▸ Challenge:
Return the number of lines in which the word "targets" appears; add nothing else.

▸ Task material:
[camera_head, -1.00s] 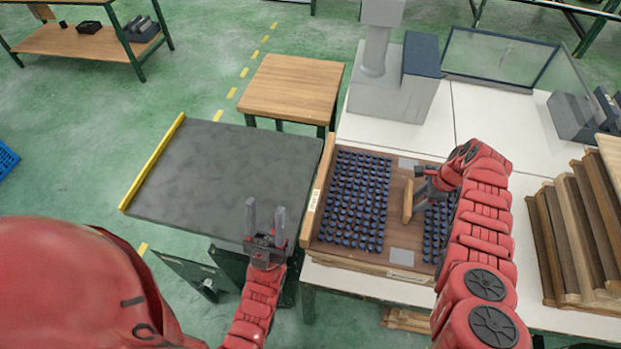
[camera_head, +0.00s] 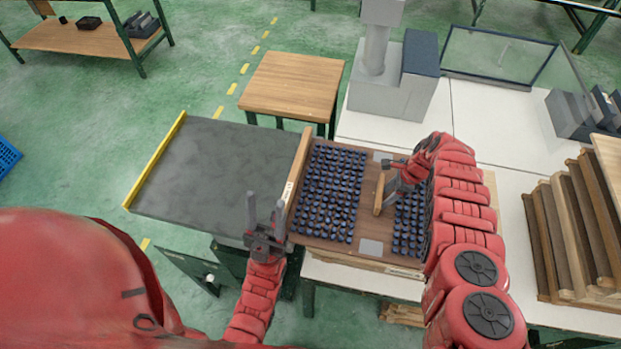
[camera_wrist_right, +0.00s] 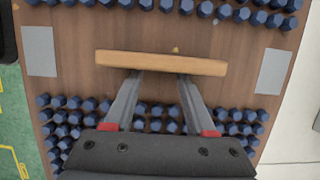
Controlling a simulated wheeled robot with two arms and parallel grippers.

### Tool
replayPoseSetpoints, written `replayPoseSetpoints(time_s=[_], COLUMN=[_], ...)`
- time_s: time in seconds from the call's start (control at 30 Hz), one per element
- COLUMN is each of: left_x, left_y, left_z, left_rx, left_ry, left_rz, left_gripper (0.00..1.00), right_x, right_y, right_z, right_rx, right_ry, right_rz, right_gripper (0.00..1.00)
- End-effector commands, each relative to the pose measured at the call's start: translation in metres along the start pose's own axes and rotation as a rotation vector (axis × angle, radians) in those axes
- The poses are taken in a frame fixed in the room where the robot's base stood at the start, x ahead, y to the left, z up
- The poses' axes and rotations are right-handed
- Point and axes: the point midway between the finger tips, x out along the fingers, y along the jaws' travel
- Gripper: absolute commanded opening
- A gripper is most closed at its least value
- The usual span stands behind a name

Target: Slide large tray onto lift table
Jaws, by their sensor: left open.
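The large tray (camera_head: 298,178) is a brown wooden board with wooden end walls and rows of dark blue pieces. Its left end overlaps the right edge of the grey lift table (camera_head: 215,170), and the rest lies on the white workbench. A wooden bar (camera_head: 380,194) stands across the tray's middle; it also shows in the right wrist view (camera_wrist_right: 160,63). My right gripper (camera_head: 388,185) has its fingers apart, with both tips against the bar's near side in the wrist view (camera_wrist_right: 160,75). My left gripper (camera_head: 265,212) is open and empty near the tray's front left corner.
A yellow edge strip (camera_head: 155,160) bounds the lift table's far left side. A small wooden table (camera_head: 292,85) stands behind. A grey machine (camera_head: 395,80) stands on the white workbench (camera_head: 490,120), and stacked wooden trays (camera_head: 565,240) lie at right.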

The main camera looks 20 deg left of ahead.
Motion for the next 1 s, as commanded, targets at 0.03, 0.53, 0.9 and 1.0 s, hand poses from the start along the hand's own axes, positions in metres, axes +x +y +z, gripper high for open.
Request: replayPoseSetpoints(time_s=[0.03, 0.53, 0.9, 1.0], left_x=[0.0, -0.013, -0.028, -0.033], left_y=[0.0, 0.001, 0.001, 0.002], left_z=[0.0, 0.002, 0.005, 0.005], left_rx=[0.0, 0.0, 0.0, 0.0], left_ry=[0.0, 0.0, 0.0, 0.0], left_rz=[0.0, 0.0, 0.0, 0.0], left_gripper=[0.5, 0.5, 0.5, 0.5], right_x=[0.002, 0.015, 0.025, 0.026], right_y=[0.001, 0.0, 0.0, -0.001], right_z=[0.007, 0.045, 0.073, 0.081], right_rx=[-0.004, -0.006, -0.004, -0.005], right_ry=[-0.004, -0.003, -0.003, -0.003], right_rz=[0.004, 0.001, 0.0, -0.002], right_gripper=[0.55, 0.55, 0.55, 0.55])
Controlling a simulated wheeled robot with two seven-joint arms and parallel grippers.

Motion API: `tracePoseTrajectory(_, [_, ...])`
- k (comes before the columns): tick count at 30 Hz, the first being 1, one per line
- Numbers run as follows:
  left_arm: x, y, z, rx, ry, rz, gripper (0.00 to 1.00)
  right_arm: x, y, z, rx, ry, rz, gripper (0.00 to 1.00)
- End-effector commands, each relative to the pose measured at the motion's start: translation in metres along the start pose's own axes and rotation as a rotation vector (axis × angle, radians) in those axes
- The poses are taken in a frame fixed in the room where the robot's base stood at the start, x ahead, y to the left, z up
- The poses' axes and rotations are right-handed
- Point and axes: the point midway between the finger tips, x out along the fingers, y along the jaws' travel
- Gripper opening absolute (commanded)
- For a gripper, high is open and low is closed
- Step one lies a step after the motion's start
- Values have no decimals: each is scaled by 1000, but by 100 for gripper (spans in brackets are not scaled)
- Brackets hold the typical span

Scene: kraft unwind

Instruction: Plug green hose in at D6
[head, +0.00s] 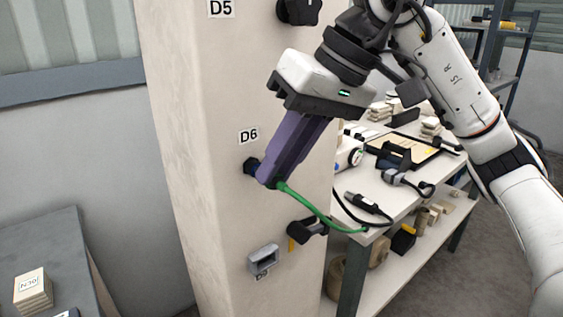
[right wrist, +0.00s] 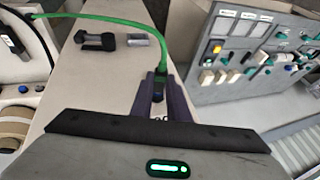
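The D6 label (head: 249,135) is on the pale column, above a dark round port (head: 251,166). My right gripper (head: 268,182) has purple fingers and points down at the column just right of this port. The green hose (head: 310,206) comes out at its fingertips and runs right toward the bench. In the right wrist view, the fingers (right wrist: 160,88) are closed around the hose end, and the green hose (right wrist: 120,21) arcs away to the left. The fingers hide most of the plug, so I cannot tell whether it is in the port. My left gripper is not in view.
Below D6 are a black handle (head: 308,229) with a yellow part and a grey socket box (head: 263,259). D5 (head: 220,8) with a black knob is above. A white bench (head: 400,200) with tools stands right. A grey control panel (right wrist: 255,55) shows in the wrist view.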

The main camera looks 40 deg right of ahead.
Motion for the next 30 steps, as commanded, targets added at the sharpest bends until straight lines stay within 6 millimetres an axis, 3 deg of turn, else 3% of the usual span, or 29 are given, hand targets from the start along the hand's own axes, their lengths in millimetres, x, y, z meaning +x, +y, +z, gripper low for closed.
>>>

▸ Task result:
2